Problem details:
Using the data below, repeat all of it precisely.

Data segment:
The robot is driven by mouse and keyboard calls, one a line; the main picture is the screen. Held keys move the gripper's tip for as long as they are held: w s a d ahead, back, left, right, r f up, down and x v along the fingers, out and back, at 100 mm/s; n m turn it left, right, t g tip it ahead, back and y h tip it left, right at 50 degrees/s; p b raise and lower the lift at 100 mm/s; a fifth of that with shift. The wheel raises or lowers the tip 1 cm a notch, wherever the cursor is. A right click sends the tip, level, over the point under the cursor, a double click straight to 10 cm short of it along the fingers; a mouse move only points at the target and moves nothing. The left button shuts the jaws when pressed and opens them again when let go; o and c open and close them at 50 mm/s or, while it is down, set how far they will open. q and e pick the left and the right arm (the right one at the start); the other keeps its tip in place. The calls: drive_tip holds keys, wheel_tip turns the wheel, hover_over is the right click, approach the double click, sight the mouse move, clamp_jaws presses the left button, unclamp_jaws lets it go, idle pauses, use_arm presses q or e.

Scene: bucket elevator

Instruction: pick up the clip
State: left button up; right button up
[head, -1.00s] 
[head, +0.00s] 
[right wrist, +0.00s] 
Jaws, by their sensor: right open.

Right answer:
The robot is driven by mouse and keyboard calls, one a line; the main picture is the screen. Held keys move the gripper's tip for as long as they are held: w s a d ahead, back, left, right, r f up, down and x v along the fingers, out and back, at 100 mm/s; n m turn it left, right, t g tip it ahead, back and y h tip it left, right at 50 degrees/s; p b raise and lower the lift at 100 mm/s; a fifth of that with shift. The wheel raises or lowers the tip 1 cm a notch, wherever the cursor is. A right click sends the tip, level, over the point under the cursor, a double click straight to 10 cm short of it along the fingers; a mouse move only points at the target and moves nothing. The left button shuts the jaws when pressed and opens them again when let go; o and c open and close them at 50 mm/s or, while it is down, set how far they will open. q and e pick the left and the right arm (the right one at the start); the other keeps its tip in place. The calls: drive_tip holds keys, wheel_tip turns the wheel, hover_over is the right click, approach the double click, sight the mouse move, clamp_jaws presses the left button, unclamp_jaws lets it go, idle pauses, use_arm presses q or e.

Scene: bucket elevator

Instruction: pick up the clip
State: left button up; right button up
[head, -1.00s] 
[head, +0.00s] 
[right wrist, +0.00s] 
Jaws, by their sensor: right open.

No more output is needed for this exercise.